Stetson brought up Chinese inflation in class on Monday. He said he’s seen it mentioned a lot, and there it was in Monday’s issue of The New York Times. The piece entitled “Inflation In China May Limit U.S Trade Deficit” cover some of the details, but paints a naïve picture of the the situation.
First, the data:
China’s inflation is running 5 percent at the consumer level, according to official measures. But Chinese and Western economists describe these measures as based on flawed, outdated techniques and say the real figure may be up to twice as high.
In contrast, the annual inflation rate in the United States is low by historical standards — about 1.5 percent currently.

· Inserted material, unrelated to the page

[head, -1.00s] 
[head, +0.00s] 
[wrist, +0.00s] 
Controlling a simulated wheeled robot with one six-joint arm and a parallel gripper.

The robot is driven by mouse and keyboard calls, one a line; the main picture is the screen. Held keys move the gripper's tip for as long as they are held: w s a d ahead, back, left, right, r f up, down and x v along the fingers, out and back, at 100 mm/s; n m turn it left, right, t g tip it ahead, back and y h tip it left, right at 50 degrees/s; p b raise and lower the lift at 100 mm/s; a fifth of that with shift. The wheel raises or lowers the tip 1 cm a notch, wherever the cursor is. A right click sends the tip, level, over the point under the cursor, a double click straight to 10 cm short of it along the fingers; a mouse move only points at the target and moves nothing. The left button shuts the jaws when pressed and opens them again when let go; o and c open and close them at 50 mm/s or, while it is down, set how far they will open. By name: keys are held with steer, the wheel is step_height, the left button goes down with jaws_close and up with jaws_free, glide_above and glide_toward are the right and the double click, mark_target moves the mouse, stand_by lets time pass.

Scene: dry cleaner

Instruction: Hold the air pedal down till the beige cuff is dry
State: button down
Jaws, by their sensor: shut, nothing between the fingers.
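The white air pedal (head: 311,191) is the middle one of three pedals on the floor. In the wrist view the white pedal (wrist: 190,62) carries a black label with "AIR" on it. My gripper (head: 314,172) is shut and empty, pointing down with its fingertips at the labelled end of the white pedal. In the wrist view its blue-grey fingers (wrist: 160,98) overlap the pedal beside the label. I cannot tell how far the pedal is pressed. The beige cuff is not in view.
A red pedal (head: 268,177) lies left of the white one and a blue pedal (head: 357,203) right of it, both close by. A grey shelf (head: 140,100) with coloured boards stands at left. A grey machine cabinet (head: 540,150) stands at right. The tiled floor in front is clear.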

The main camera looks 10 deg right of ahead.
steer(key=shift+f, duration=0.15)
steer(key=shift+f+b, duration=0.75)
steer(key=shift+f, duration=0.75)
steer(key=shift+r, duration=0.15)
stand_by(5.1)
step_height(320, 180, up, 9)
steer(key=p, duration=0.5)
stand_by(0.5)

There are two reasons for this. I mentioned this one:
China’s intervention in the currency market has kept its currency artificially low. But that flood of money has also driven inflation, giving Beijing an incentive to let the renminbi move higher.
I was remiss not to mention this one:
… No country offers refuge from high global commodity prices.

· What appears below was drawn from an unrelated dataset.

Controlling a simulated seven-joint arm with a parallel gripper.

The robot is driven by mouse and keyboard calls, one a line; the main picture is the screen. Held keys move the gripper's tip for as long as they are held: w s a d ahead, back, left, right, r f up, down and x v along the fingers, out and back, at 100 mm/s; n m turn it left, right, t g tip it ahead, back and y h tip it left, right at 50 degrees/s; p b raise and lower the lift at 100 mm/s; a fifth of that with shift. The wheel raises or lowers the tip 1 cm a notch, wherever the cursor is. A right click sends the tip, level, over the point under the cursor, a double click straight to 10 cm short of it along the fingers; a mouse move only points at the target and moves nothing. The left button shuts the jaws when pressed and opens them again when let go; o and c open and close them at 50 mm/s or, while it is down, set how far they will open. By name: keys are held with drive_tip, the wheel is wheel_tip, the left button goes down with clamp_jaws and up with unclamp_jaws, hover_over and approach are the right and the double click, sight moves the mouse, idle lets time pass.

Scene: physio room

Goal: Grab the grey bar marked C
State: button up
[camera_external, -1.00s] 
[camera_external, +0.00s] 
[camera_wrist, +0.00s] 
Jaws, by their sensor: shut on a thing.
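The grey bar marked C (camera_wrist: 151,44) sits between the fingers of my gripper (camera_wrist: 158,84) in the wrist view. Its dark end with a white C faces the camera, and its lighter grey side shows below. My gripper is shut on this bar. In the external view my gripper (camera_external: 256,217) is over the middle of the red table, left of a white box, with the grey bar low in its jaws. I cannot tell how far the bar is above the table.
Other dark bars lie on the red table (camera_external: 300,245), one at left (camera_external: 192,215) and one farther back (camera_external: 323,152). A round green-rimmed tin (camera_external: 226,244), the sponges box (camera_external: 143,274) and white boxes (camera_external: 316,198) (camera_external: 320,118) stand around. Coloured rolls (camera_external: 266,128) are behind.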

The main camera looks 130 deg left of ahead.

We need to keep our eyes focused on the primary result: it’s good when people around the world get richer. But, the secondary result of that is that it tends to bid up the prices of commodities: it isn’t just oil, but almost all commodities have had severe price inflation over the last decade.

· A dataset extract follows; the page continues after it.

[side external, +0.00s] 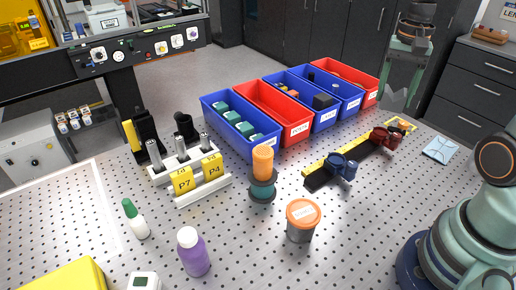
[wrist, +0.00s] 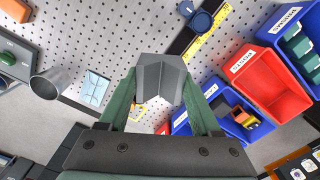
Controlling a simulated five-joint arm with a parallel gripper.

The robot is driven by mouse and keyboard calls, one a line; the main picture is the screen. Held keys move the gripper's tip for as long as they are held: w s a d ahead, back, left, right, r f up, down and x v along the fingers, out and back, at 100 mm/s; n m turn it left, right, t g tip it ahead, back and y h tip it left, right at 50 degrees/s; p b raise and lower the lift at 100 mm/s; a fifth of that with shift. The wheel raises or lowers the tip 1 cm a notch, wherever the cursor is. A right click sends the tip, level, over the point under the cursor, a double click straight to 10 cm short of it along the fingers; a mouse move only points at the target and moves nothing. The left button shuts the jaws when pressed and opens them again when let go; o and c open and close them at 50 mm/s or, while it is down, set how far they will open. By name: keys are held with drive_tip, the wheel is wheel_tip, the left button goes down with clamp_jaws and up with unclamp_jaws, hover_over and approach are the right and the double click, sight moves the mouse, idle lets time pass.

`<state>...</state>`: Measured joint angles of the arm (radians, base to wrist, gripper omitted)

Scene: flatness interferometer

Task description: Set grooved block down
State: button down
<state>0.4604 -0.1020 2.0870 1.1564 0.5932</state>
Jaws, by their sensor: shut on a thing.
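The grooved block is a grey piece with a V-shaped groove. It shows large in the wrist view (wrist: 160,78), between the green fingers of my gripper (wrist: 160,92). My gripper is shut on it. In the side view my gripper (side external: 398,92) hangs at the upper right with its fingers pointing down, and the grey block (side external: 397,101) shows at their tips. The block appears apart from the table surface, near its far right edge. Its underside is hidden.
A black rail (side external: 350,163) with a yellow ruler, a blue clamp (side external: 342,165) and a dark red clamp (side external: 384,138) lies on the perforated table. Red and blue bins (side external: 272,110) stand behind it. A light blue cloth (side external: 440,150) lies at right.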

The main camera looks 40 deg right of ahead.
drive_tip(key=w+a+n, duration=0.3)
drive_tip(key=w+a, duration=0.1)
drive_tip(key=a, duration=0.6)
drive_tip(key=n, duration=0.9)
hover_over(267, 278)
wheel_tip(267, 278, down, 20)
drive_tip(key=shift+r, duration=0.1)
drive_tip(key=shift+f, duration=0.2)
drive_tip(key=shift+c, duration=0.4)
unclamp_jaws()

Given all this, the legacy media still gets it all wrong by focusing on the U.S. trade deficit. They are hung up on this being a macroeconomic cause, when it is very likely an effect. Unlike reporters, I’ll actually offer you a testable proposition: if the U.S. trade deficit doesn’t drop in response to Chinese inflation, then those two variables aren’t causing much of what you see around you. Instead, capital flows are driving both.